→ **Material provided**
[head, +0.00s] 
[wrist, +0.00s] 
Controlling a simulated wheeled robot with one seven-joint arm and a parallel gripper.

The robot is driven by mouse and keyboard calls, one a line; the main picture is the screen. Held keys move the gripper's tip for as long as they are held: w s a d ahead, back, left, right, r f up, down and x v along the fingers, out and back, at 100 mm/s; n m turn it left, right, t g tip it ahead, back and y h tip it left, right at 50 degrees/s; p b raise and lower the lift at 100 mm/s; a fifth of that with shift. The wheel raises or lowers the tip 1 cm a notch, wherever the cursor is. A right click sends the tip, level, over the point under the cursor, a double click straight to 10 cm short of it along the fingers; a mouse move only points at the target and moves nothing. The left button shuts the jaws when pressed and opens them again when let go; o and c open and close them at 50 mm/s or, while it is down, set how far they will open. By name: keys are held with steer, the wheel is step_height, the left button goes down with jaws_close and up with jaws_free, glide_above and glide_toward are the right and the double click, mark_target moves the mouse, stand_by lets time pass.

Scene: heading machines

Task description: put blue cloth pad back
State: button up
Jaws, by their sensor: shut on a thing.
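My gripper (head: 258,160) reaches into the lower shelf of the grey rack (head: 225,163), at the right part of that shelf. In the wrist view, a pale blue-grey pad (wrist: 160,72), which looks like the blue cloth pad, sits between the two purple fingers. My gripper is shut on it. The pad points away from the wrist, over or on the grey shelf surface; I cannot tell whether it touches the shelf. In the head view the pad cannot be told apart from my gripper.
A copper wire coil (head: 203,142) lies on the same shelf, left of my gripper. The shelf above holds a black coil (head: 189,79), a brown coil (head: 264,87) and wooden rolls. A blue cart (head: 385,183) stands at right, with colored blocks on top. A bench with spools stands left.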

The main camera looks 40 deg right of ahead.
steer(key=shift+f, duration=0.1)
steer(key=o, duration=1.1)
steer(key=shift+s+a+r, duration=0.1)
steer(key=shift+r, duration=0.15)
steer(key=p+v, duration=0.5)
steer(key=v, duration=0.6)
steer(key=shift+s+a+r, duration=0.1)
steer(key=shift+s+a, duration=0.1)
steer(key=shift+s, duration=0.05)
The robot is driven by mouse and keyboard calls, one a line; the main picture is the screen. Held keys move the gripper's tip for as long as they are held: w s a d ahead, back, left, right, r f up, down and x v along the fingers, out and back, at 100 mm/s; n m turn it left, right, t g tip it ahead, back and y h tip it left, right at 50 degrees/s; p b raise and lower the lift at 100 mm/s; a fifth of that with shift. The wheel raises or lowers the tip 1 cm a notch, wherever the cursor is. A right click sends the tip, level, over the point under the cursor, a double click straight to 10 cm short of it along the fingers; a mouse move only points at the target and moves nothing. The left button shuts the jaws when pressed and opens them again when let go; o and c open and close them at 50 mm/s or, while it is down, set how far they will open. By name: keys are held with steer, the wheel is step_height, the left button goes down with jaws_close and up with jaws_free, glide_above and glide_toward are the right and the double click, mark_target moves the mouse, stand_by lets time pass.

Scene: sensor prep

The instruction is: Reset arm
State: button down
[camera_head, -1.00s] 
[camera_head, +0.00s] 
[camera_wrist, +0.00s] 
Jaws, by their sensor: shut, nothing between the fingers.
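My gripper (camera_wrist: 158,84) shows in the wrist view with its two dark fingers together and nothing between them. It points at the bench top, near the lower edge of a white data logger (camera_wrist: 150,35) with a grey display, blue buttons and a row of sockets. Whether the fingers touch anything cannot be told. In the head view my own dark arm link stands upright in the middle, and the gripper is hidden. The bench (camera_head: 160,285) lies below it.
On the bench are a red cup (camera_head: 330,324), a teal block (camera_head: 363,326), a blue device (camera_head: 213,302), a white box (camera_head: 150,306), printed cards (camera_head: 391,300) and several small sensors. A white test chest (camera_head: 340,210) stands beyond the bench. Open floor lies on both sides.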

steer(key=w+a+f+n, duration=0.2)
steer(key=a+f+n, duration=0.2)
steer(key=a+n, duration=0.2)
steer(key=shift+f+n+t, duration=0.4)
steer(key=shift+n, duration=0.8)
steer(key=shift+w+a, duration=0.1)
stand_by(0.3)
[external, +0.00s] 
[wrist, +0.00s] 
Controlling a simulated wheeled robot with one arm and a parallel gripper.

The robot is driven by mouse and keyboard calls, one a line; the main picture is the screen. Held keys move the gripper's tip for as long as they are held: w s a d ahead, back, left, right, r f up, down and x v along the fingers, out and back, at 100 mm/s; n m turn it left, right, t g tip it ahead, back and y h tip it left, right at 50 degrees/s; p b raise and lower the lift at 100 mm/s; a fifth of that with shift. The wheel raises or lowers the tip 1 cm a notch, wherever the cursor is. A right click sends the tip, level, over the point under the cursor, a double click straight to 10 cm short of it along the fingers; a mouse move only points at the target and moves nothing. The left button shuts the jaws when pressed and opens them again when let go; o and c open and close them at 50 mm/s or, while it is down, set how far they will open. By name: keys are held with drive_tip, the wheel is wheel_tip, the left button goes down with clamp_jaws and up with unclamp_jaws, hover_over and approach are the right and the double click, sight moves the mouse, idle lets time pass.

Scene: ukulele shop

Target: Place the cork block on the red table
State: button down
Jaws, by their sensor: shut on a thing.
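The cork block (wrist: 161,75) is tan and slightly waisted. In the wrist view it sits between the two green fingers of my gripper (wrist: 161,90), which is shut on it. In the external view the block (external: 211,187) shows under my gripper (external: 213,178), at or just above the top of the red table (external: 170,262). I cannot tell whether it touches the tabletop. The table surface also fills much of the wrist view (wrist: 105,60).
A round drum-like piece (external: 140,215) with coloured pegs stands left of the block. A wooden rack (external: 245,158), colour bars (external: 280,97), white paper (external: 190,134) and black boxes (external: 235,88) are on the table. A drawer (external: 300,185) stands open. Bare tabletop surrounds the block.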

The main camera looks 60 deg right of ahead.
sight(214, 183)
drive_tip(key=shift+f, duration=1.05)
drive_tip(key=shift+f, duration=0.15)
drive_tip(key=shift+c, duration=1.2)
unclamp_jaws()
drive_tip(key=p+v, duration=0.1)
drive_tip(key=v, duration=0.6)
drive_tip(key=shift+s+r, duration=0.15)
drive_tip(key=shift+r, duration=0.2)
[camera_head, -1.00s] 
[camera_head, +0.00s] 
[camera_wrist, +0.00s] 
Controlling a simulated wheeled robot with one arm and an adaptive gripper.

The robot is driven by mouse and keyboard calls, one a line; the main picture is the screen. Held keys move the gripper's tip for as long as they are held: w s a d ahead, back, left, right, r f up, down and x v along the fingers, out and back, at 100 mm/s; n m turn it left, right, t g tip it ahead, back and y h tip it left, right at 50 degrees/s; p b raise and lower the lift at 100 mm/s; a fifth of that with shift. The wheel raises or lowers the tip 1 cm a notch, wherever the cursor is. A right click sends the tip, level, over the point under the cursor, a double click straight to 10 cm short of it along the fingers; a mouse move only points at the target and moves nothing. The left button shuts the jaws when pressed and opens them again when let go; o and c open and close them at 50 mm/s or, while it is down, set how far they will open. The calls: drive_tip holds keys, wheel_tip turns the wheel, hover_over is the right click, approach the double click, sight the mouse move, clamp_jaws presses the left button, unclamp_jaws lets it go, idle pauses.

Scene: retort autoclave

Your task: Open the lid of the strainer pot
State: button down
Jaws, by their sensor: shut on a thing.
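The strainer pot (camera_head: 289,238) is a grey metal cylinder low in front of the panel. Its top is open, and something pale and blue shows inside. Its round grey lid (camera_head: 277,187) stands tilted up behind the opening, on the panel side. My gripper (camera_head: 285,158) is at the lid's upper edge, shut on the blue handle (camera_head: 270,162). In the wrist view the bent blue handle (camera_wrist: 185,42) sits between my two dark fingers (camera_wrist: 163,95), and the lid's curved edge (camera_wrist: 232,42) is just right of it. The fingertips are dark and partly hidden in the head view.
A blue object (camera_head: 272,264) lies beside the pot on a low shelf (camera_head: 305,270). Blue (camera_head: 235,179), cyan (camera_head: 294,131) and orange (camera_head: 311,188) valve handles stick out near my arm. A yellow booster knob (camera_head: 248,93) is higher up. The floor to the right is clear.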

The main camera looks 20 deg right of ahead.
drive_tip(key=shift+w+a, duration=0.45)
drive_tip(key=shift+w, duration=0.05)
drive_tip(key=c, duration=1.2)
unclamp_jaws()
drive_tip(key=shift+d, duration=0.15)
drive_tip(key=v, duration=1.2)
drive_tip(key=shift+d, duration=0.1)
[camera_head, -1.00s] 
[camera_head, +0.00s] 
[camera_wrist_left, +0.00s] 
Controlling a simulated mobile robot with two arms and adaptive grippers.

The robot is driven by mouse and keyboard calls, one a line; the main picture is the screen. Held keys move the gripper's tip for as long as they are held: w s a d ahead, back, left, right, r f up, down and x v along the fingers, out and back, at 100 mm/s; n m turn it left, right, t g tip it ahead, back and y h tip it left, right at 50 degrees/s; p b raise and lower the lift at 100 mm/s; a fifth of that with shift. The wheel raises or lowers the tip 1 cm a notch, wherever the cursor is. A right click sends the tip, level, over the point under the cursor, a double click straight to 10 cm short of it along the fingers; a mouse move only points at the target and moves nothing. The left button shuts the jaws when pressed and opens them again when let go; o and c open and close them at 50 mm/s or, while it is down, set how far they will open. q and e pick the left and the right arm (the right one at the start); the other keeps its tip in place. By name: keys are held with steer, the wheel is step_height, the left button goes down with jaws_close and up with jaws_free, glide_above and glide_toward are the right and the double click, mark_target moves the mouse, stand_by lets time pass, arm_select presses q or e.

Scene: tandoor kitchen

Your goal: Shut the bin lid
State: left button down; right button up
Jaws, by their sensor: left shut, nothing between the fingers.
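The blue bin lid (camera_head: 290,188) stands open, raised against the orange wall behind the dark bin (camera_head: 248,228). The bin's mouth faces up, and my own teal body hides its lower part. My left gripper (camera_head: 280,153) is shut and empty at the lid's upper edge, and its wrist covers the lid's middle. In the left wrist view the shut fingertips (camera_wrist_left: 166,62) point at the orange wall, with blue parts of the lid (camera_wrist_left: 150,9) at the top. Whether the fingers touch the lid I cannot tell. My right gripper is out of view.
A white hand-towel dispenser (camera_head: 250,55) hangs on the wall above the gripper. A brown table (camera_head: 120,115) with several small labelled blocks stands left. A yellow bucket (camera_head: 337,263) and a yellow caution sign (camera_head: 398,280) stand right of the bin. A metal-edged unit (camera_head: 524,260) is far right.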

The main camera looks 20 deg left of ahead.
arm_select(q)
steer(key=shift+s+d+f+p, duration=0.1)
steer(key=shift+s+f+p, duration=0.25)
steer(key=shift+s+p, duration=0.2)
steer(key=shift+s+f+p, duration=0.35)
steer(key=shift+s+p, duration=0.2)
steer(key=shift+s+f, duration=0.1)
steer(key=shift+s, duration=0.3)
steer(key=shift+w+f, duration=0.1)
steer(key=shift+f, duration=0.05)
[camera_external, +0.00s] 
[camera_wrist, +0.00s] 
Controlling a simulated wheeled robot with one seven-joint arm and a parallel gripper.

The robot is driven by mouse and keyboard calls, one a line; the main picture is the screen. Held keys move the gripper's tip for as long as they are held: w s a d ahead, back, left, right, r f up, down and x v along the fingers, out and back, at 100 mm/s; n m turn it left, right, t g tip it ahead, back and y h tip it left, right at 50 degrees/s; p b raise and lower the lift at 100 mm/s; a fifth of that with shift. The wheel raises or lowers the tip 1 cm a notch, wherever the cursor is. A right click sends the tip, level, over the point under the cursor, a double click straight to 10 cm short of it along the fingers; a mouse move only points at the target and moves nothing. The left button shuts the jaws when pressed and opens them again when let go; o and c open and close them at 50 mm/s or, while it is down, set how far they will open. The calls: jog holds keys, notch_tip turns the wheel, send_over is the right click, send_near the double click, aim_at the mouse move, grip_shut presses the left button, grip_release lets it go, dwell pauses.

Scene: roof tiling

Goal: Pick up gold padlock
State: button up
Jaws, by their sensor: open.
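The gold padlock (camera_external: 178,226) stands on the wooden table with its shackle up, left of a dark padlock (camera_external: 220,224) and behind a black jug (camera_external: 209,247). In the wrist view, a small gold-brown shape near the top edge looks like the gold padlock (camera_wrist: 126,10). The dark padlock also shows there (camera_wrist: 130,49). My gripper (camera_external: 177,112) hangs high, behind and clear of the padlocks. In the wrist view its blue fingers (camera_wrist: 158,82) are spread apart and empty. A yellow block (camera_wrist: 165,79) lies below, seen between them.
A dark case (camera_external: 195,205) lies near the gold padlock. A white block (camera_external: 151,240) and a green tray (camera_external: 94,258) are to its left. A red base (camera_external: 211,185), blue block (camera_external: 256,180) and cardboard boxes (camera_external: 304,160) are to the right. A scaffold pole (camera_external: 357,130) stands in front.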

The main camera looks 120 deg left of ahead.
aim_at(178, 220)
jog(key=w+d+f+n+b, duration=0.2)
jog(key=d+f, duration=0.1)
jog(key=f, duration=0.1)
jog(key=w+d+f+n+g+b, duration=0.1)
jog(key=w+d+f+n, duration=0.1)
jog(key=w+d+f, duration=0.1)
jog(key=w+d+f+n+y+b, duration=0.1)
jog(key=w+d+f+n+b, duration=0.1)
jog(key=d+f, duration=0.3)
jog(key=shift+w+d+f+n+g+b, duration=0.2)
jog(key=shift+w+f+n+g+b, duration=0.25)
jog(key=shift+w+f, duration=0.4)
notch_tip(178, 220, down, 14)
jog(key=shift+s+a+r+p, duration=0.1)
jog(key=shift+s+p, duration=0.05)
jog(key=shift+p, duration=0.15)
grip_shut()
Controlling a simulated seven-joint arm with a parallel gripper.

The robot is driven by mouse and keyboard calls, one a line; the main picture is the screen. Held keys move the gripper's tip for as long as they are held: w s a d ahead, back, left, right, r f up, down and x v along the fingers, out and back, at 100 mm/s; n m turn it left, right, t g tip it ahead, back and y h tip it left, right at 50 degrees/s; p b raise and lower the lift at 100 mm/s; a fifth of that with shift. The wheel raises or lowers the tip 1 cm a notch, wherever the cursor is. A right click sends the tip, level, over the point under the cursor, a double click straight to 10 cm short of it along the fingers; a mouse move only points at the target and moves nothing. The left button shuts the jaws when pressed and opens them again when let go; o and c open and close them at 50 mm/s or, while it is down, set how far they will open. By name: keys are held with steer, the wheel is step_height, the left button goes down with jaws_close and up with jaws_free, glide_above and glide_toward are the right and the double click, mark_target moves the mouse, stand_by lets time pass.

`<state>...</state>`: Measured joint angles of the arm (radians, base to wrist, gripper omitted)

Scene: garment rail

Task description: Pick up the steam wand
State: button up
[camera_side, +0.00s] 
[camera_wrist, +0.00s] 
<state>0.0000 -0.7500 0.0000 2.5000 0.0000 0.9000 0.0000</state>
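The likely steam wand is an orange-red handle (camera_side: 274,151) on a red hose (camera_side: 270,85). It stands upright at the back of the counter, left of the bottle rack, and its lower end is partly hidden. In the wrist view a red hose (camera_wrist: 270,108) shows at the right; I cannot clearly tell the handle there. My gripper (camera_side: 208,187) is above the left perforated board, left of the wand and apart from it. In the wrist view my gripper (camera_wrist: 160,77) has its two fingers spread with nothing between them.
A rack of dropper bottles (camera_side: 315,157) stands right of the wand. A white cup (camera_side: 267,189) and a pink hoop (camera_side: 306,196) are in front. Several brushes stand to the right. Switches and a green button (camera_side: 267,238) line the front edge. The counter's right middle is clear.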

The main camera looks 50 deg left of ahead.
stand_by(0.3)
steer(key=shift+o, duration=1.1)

→ **Short task**
Lines that include the word "description" are to be extracted from the data above.

→ **Problem solution**
Task description: put blue cloth pad back
Task description: Pick up the steam wand

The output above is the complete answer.